Of course any press release with the words ‘Harry’ and ‘Potter’ next to each other in the headline is sure to catch the attention of journalists – and they struck gold last week with the announcement of an international academic conference, organised at the University of St Andrews, on the study of J.K. Rowling’s series ‘as literature’.
The beautiful city of St Andrews… much better weather than when I was there!
Predictably, they found a couple of irate (and probably partly misquoted) academics from another office in the Ivory Tower, who expressed indignation at the squandering of thousands of Sickles and Galleons on such worthless endeavours.
I’d personally tend to think that in these dark days when studying the Arts & Humanities is getting more and more difficult for everyone, we should all stick together and support each other rather than deplore the fact that other academics are thinking about things that we think are not worth thinking about. But maybe that’s a very Potterish sort of altruistic attitude which you don’t cultivate if you spend all your time studying Ulysses. Ok, enough sarcasm.
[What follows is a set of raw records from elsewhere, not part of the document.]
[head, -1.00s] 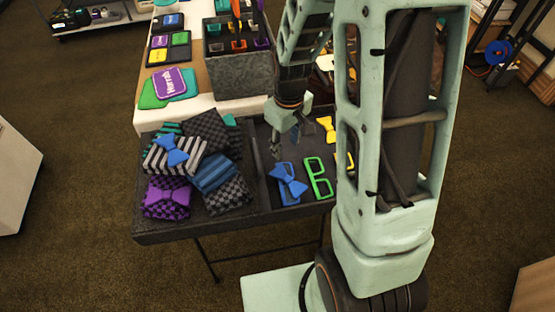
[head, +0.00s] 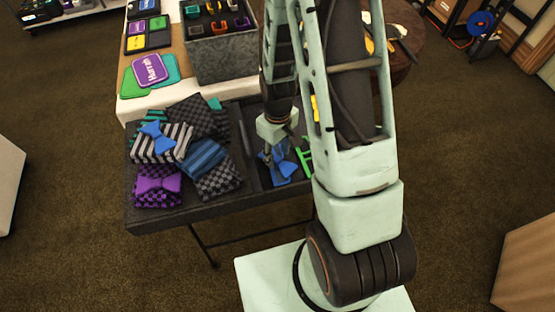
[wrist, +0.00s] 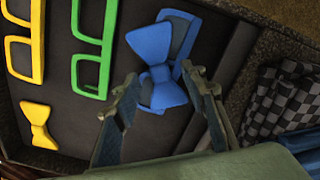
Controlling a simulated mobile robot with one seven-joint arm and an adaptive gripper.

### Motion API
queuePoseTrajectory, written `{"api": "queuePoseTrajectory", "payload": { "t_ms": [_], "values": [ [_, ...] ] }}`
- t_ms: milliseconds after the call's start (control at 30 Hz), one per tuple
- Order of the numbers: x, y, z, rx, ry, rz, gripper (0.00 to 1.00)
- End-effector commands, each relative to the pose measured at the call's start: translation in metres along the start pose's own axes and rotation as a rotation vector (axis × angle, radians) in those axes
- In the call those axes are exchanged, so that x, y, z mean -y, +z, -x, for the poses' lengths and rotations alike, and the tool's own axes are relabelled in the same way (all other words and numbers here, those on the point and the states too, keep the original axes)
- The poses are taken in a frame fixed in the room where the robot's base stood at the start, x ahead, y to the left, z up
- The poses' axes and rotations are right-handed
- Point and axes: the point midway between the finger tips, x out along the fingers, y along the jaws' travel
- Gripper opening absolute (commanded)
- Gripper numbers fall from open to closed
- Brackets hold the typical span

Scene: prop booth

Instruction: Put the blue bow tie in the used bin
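A blue bow tie (wrist: 158,75) lies partly over a blue glasses frame (wrist: 180,20) in the right compartment of a dark tray (head: 168,217). In the head view this bow tie (head: 284,172) is partly hidden by my arm. My gripper (wrist: 160,72) is open, with its fingers on either side of the bow tie's lower part; I cannot tell whether they touch it. My gripper (head: 274,158) also shows above the right compartment in the head view. A second blue bow tie (head: 157,136) lies on folded cloths in the left compartment. No used-bin label is readable.
Green glasses (wrist: 92,48), yellow glasses (wrist: 24,45) and a yellow bow tie (wrist: 38,125) share the right compartment. A purple bow tie (head: 159,183) lies on cloths at the left. A grey divided box (head: 224,58) stands behind the tray.

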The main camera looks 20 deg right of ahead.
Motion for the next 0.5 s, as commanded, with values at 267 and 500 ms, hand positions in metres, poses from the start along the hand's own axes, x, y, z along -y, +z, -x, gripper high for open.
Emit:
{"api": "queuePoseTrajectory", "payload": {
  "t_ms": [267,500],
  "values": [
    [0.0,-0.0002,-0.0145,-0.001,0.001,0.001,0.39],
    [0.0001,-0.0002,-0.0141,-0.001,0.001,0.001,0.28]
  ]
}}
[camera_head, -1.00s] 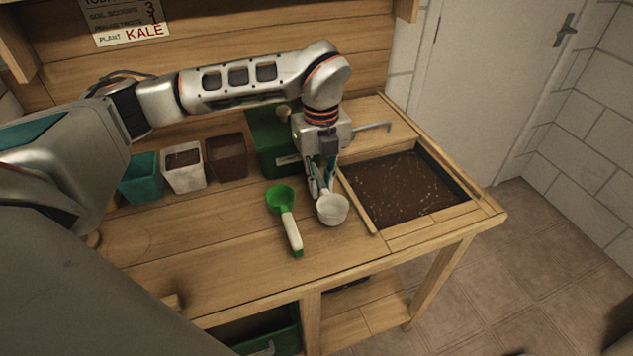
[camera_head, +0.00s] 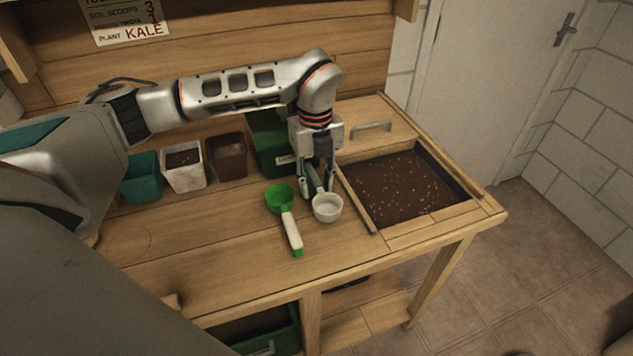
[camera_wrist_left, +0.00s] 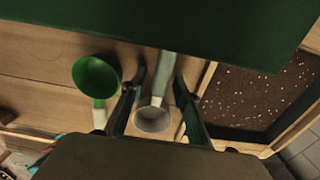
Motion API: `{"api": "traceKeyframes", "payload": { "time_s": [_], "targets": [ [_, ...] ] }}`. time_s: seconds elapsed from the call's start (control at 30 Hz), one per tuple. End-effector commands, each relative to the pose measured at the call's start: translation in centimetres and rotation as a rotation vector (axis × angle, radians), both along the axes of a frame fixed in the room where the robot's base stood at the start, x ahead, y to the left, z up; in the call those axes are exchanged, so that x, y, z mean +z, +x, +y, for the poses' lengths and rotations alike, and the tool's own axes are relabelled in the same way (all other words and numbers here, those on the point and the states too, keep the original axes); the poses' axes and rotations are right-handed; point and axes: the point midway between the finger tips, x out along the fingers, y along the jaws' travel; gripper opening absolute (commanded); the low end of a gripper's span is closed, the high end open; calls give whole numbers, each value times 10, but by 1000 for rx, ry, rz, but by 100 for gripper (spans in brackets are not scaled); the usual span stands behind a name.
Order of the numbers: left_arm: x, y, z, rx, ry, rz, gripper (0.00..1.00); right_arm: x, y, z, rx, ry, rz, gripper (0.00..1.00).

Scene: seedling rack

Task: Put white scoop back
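The white scoop (camera_head: 327,208) rests on the wooden bench, right of the green scoop (camera_head: 281,198) and left of the soil bin. Its cup faces the front of the bench and its handle runs back between the fingers of my left gripper (camera_head: 317,186). In the left wrist view the white scoop (camera_wrist_left: 153,118) lies between two spread fingers, with a gap on each side. My left gripper is open, low over the handle. The green scoop also shows there (camera_wrist_left: 96,76). My right gripper is not in view.
The soil bin (camera_head: 375,225) is sunk in the bench at right. A green box (camera_head: 268,148) stands just behind my left gripper, and fills the top of the wrist view. Teal, white and brown pots (camera_head: 228,158) stand at back left. The front left bench is clear.

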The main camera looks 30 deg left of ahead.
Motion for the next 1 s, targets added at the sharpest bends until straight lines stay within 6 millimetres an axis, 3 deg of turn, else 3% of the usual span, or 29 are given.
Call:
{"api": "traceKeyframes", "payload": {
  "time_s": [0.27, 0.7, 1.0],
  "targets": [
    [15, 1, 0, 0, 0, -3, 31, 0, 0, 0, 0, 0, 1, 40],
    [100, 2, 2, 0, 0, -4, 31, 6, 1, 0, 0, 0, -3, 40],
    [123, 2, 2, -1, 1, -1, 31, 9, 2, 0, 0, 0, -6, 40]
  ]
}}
I was there. The conference was a great success, because it managed to strike the right balance between true, heartfelt, endearing passion for the subject matter, and the respect, academic precision and intellectual rigour which such passion can lead to. I have to say I was a little bit worried about the potential geekiness of it all. As an unashamed potterhead, I’m more than happy to sport round glasses and hand-drawn scars at midnight releases – but that’s not what I want academic conferences to be like. Quantum physicists and Kantian scholars can make geeky jokes all they like and dress up as waves and particles if they want to – everyone takes them seriously anyway. But when your subject actually is a Mickey Mouse subject, you can’t afford to be self-deprecating about it. You have to defend it non-stop. You have to be as Sirius serious about it as it deserves.
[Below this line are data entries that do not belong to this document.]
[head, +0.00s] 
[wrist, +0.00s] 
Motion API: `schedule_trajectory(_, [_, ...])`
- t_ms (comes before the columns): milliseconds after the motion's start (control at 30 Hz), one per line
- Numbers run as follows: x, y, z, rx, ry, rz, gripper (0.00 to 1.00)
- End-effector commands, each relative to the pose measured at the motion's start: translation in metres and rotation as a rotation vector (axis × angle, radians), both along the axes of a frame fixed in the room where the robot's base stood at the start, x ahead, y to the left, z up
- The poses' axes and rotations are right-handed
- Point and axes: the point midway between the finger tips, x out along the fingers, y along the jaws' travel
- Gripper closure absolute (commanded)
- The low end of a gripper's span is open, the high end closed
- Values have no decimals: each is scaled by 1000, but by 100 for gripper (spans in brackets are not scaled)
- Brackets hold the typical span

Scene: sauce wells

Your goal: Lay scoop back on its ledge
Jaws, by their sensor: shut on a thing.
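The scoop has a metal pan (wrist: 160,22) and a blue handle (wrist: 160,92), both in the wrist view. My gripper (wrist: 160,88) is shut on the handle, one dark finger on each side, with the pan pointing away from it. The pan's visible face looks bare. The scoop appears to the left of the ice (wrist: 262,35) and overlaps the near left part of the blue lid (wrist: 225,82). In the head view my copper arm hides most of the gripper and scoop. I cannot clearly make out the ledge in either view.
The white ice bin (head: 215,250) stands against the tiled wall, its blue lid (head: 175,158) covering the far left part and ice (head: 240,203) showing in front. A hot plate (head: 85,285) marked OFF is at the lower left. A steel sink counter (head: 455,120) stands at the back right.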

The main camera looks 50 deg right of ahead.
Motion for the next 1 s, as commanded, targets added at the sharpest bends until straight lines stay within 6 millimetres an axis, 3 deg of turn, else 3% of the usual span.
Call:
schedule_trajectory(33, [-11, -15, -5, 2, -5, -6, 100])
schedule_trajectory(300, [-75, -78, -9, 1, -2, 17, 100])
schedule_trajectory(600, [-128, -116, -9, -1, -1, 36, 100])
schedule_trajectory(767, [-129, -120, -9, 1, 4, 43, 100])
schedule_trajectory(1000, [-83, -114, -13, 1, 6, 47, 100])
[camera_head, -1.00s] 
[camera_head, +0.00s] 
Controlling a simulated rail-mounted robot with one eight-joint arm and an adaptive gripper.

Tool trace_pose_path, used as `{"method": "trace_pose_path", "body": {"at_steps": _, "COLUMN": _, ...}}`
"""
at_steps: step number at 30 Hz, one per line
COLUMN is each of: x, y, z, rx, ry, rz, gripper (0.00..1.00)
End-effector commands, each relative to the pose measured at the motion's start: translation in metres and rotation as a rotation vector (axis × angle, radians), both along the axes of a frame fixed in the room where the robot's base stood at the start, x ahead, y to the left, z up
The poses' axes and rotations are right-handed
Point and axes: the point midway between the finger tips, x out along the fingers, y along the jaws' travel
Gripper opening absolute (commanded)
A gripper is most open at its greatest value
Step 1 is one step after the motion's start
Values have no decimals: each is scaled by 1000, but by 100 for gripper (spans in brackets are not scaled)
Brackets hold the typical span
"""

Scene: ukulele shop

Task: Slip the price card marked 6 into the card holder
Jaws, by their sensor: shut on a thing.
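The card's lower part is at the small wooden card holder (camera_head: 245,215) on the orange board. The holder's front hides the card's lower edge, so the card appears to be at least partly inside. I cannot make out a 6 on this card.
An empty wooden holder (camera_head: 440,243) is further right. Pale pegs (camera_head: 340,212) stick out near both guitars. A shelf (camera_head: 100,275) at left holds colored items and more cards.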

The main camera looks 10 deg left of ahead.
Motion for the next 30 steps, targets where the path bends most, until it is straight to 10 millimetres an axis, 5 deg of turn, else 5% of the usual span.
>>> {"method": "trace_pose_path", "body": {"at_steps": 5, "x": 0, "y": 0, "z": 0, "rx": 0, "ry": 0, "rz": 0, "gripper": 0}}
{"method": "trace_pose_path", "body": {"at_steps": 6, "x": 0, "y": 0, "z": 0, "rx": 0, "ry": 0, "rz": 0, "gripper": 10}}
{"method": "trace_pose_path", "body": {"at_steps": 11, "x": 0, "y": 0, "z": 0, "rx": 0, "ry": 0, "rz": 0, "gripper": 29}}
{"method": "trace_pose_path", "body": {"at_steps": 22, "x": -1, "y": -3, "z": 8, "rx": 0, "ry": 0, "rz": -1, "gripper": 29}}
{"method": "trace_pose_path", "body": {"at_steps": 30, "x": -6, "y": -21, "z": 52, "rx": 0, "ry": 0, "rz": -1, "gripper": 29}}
And thankfully, despite a few Ravenclaw scarves and Gryffindor backpacks, the St Andrews conference did exactly that. Of all the presentations I went to, none were parochial, anecdotal, expected. Some were truly mind-blowing, and masterfully delivered: a jaw-dropping analysis of paternal atonement with the figure of Snape, a critique of pedagogical strategies in Hogwarts and their potential influence on the perception of learning and teaching by young readers, two sophisticated and subtle analyses of racial stereotyping using the representation of Goblins and House-Elves. In short, it was inspiring, rigorous, and not, as I’d feared, a self-indulgent gathering of fans marveling at Jo Rowling’s incontestable storytelling genius.
If it makes people smile, that’s great – but I hope it also makes them think. It isn’t just careless, or uninformed, to dismiss the Harry Potter series as a serious object of analysis; it is intellectually dishonest. I’m sure – well, I hope – that in forty years’ time, when I nostalgically browse through my past blog posts stored in a chip directly implanted in my brain, I’ll laugh that such a conference was ever laughed at. Meanwhile, I look forward to the proceedings and thank the St Andrews people for organising such a successful event in spite of all the Rita Skeeters in the world.